NICOLE: But all those movies where the young man says “I can finally marry my high school sweetheart now that I can tell her father I’m employed” have given me a specific idea about the past. So even his historical fantasy is slightly inaccurate.

CAROLYN: I think most of people’s ideas of how things used to be in the “good old days” before we Millennials ruined everything are largely inaccurate.

NICOLE: YES YES YES. And then he goes and quotes Nathanial Hawthorne telling young people to listen to their elders, whose most famous book is about A WOMAN WHO BROKE THAT SEQUENCE.

CAROLYN: Well, things didn’t work out so well for Hester Prynne, if I remember high school correctly…

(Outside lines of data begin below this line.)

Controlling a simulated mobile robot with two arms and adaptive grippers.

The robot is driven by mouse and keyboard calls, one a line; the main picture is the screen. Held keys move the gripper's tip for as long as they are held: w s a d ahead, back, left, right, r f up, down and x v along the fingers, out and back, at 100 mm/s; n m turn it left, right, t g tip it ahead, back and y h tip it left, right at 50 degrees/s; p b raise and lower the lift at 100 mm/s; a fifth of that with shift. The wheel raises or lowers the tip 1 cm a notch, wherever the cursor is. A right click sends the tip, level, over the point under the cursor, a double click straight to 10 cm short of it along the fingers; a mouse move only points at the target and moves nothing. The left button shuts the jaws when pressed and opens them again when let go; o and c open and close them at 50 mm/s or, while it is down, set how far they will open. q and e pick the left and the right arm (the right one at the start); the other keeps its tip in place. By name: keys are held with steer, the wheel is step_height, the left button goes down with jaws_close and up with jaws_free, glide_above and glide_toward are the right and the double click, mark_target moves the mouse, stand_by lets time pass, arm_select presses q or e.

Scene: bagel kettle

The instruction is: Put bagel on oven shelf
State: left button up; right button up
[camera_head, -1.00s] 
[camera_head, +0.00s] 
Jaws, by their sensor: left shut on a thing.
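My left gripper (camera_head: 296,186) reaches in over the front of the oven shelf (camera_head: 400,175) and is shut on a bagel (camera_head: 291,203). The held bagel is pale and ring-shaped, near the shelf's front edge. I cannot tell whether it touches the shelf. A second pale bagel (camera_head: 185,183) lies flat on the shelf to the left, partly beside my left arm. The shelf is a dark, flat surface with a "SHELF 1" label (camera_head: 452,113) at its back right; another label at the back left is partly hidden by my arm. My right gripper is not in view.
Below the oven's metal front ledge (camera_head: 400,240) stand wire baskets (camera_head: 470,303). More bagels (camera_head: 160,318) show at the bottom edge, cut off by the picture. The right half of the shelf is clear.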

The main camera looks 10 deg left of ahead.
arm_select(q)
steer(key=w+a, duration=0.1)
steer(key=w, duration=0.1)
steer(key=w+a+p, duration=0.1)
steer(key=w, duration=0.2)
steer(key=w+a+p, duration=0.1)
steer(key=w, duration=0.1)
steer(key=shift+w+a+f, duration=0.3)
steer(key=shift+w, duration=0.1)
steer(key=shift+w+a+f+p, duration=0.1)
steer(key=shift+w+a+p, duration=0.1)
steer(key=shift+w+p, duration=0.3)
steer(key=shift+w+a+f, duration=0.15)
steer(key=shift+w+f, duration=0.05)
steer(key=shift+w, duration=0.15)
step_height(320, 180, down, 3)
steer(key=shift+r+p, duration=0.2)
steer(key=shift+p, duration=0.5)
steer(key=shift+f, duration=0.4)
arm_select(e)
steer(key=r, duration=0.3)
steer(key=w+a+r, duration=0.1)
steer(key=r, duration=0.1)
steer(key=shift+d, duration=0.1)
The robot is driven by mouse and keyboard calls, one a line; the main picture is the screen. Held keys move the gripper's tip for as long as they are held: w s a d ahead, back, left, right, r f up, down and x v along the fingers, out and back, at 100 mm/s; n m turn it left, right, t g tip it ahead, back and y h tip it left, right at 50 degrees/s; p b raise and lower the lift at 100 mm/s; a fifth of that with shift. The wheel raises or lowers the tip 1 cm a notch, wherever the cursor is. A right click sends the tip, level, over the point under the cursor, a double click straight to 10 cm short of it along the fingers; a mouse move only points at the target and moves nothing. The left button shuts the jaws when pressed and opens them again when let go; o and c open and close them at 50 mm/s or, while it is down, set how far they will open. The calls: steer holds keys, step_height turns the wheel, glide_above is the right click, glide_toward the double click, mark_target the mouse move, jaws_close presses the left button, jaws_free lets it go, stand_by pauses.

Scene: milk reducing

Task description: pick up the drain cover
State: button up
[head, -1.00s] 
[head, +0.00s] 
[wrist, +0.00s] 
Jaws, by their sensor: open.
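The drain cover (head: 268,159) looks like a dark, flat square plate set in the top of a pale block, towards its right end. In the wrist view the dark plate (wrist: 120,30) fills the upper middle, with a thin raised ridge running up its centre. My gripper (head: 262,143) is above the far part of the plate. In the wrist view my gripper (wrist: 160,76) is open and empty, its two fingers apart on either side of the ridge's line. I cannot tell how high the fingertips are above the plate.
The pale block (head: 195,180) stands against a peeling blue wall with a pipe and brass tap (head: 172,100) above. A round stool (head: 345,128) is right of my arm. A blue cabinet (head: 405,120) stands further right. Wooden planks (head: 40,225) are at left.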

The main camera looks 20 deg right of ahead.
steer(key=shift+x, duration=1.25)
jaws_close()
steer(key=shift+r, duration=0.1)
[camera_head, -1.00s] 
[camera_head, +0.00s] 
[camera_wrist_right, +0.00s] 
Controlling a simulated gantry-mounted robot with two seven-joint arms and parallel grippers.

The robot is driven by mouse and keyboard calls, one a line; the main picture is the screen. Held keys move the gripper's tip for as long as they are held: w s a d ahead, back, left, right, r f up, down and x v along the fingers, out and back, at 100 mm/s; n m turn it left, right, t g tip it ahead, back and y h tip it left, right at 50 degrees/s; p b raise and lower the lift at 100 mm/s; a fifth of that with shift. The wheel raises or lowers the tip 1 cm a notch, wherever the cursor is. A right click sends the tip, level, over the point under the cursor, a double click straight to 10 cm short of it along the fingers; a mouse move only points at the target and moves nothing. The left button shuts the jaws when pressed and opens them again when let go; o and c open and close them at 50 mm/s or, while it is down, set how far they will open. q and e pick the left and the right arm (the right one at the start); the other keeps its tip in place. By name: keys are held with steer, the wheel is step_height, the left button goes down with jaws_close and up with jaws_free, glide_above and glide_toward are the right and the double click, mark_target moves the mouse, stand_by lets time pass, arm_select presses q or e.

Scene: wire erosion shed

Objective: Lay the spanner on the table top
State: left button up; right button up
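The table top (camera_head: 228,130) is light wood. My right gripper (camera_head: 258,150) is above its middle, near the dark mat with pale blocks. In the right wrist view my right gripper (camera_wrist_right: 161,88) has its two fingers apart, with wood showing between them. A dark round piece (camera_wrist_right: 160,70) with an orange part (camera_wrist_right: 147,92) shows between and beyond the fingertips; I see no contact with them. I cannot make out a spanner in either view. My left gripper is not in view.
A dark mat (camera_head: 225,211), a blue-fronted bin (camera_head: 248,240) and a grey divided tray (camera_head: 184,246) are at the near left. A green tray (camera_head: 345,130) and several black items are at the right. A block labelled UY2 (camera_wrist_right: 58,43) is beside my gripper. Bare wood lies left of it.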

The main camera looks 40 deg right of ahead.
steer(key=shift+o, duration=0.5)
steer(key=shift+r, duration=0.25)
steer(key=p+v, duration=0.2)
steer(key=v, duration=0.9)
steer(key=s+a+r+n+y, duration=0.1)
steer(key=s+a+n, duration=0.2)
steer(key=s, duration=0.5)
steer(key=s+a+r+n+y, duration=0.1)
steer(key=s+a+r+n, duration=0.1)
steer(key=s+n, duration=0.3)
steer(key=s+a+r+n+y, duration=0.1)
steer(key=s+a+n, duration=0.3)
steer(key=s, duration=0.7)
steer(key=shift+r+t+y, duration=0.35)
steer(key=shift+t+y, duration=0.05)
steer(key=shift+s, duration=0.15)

NICOLE: No, but we were meant to sympathize with her, right?

CAROLYN: Just think of where she’d be if she’d finished high school before getting that job!

NICOLE: Hahahahahahahahahaha!

CAROLYN: I think that I agree with Hawthorne in calling guys like this blockheads:

Hawthorne recommended consulting “respectable old blockheads” who had “a death-grip on one or two ideas which had not come into vogue since yesterday-morning.” Ideas such as getting an education, a job and a spouse before begetting children.

NICOLE: I guess my last quibble with this op-ed is about this data point:

Eighty-six percent of the Wang-Wilcox millennials who put “marriage before the baby carriage” have family incomes in the middle or top third of incomes. Forty-seven percent who did not follow the sequence are in the bottom third.

Who did Wang-Wilcox survey? I could pull up plenty of Billfold articles about young, struggling Millennial families.

CAROLYN: True! I think this article only features on the poor/not poor dichotomy — but you can be legally “not poor” and still really struggling.

NICOLE: “Middle income” isn’t that high, and it hasn’t risen much in the past 30 years.

CAROLYN: I was also surprised by how many commenters seemed to agree with him — I didn’t make it too far down, but it seems like it’s just a lot of people hating on Millennials. I expected to see at least some disagreement!

NICOLE: Well, that must mean it’s time to turn it over to the Billfold commenters and see what they think!

CAROLYN: Excited to hear what everyone has to say!